The result of the election was a second consecutive hung parliament, with the Australian Labor Party forming minority government after receiving the support of independent Peter Wellington. This election was the first in which One Nation Party supporters were elected into state Parliament, with the controversial party winning 11 seats. With nearly 23% of the vote, One Nation gained a higher percentage of the vote than any other third party (non-Labor or Coalition) in any State or Territory since Federation. This was also the only election where a third party has gained more votes than both the Liberal and National parties (considered separately). As a result of the high One Nation vote, any 2PP result would have been virtually meaningless and was not counted.
A few months after the election, the One Nation member for Mulgrave Charles Rappolt resigned, and the Australian Labor Party candidate won the subsequent by-election, resulting in the ALP holding a majority in the Legislative Assembly.
The fact that the Coalition Government came to office as a direct result of the 1996 Mundingburra by-election instead of the general election the previous year and that it was not elected in its own right at the 1998 election meant that the 1998 election was fourth consecutive election victory for the ALP having won every general election since 1989.
The previous state election had resulted in one of the narrowest margins of any Australian election. The Goss government briefly clung to life by a single seat; however, the Court of Disputed Returns ordered a new election in the disputed seat of Mundingburra. This by-election was won by the Liberal Party; Independent MLA Liz Cunningham announced her support for a National-Liberal coalition government, and Rob Borbidge was appointed as Premier.
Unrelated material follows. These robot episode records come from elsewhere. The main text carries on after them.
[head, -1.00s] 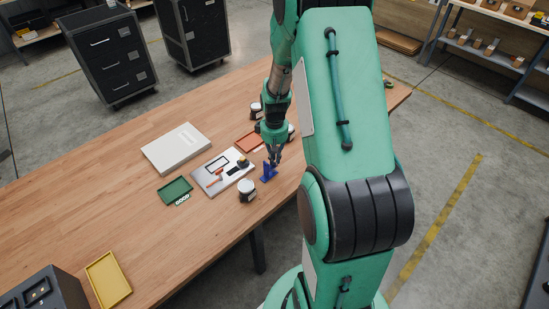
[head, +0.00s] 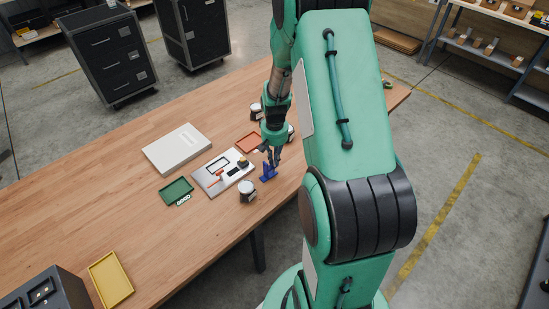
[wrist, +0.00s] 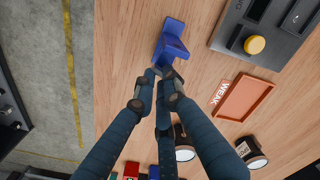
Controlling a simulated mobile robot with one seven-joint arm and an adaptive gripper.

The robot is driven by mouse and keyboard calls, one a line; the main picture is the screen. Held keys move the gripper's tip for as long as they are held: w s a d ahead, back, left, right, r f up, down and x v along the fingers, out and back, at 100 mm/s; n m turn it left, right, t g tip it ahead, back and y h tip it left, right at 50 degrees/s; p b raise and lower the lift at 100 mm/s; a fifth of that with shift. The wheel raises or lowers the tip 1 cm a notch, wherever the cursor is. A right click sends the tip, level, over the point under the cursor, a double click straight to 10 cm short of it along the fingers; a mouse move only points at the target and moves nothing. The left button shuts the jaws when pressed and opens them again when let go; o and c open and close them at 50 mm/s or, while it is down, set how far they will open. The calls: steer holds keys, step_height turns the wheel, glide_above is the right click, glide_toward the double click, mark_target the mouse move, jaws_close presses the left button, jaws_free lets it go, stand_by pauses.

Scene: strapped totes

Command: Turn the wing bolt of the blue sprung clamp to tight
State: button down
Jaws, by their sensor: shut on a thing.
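The blue sprung clamp (head: 268,174) stands near the table's front edge in the head view. In the wrist view the blue clamp (wrist: 172,42) is at the top, just beyond the fingertips. My gripper (head: 273,161) points down over the clamp. In the wrist view my gripper (wrist: 160,73) has its fingertips close together against the clamp's near end. It is shut on a small part there, which fits the wing bolt; the fingertips hide most of it.
A grey plate (head: 222,185) with small parts lies left of the clamp. Red (head: 248,143), green (head: 176,192) and yellow (head: 110,280) trays lie on the table. Round white-topped containers, one in front (head: 247,187), stand nearby. Bare wood is at the left.

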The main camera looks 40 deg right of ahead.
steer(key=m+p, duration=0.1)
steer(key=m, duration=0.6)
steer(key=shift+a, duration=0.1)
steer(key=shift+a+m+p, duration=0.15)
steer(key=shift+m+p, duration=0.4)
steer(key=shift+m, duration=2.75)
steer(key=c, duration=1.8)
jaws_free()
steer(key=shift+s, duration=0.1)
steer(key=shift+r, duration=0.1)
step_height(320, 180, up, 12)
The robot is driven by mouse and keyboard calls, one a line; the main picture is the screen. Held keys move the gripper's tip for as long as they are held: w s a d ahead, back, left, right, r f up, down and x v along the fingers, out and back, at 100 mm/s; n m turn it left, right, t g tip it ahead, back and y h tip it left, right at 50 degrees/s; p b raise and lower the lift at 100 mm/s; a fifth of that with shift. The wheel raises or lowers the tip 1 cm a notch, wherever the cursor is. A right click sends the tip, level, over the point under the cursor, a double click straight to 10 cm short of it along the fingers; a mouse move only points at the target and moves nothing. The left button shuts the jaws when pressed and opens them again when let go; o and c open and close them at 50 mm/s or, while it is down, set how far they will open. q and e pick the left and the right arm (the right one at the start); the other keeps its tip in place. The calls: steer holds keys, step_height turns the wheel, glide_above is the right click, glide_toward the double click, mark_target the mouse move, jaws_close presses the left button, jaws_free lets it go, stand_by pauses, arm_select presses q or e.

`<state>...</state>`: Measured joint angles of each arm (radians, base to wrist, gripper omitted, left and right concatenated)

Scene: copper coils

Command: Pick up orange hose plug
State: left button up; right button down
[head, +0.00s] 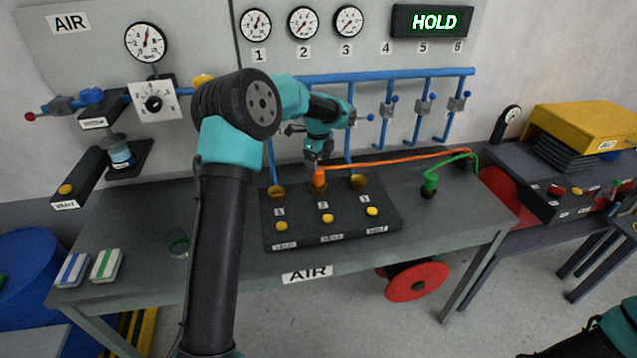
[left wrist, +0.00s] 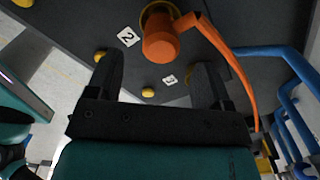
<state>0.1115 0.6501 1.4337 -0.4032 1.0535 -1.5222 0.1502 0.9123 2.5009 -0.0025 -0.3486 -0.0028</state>
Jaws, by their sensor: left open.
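The orange hose plug (head: 319,178) stands upright at the middle socket, number 2, of the dark block on the bench. Its orange hose (head: 400,159) runs off to the right. My left gripper (head: 318,160) is just above the plug, pointing down. In the left wrist view the plug (left wrist: 160,42) lies beyond the fingertips and roughly between their lines. The left gripper's fingers (left wrist: 157,70) are spread with nothing between them. The right gripper is not visible; only part of a teal arm shows at the lower right of the head view.
The dark block (head: 300,235) has brass sockets and yellow buttons. A green plug (head: 430,184) stands to the right on the bench. Blue pipes (head: 390,76) and gauges line the wall behind. A sign (head: 434,22) reads HOLD. The bench's left part holds two striped blocks (head: 107,264) and a glass.

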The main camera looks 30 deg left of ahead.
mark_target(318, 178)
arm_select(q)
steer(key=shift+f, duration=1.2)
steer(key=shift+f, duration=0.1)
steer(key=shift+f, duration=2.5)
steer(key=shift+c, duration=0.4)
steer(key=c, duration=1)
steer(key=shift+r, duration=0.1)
The Borbidge government's popularity suffered in the later part of its term due to the federal Howard government's GST plans. Seeking to create a more definite majority, Borbidge called a new election on 19 May 1998. Although early polling showed the government to be strongly competitive with Labor, led by Peter Beattie, later polls saw Labor gain a substantial lead.
However, the debate between the two parties was rapidly sidelined by One Nation's emerging support. Formed in 1997 by federal Independent MP for OxleyPauline Hanson, One Nation gained significant support on a platform of economic nationalism, anti-immigration sentiments and opposition to native title. One Nation stood candidates in 79 seats, all largely political novices. The issue of preference allocations to One Nation, under Queensland's optional preferential voting (OPV) system, became a major campaign issue, with eventual poor results for the Liberals attributed to opposition from many of their traditional voters over their decision not to put One Nation last on preferences.
Although the Coalition Government initially enjoyed strong levels of support subsequent to assuming office in 1996, support was quickly lost. From 1997, Labor opened a consistent, albeit narrow, lead in the polls and by 1998 Labor was enjoying a commanding lead. The Coalition was eventually disadvantaged by what was commonly deemed to be poor government performance and the rapid rise of One Nation support, which under the state's optional preferential voting, fractured the Conservative vote. The Coalition vote significantly plummeted, whilst Labor essentially withstood the swing to One Nation.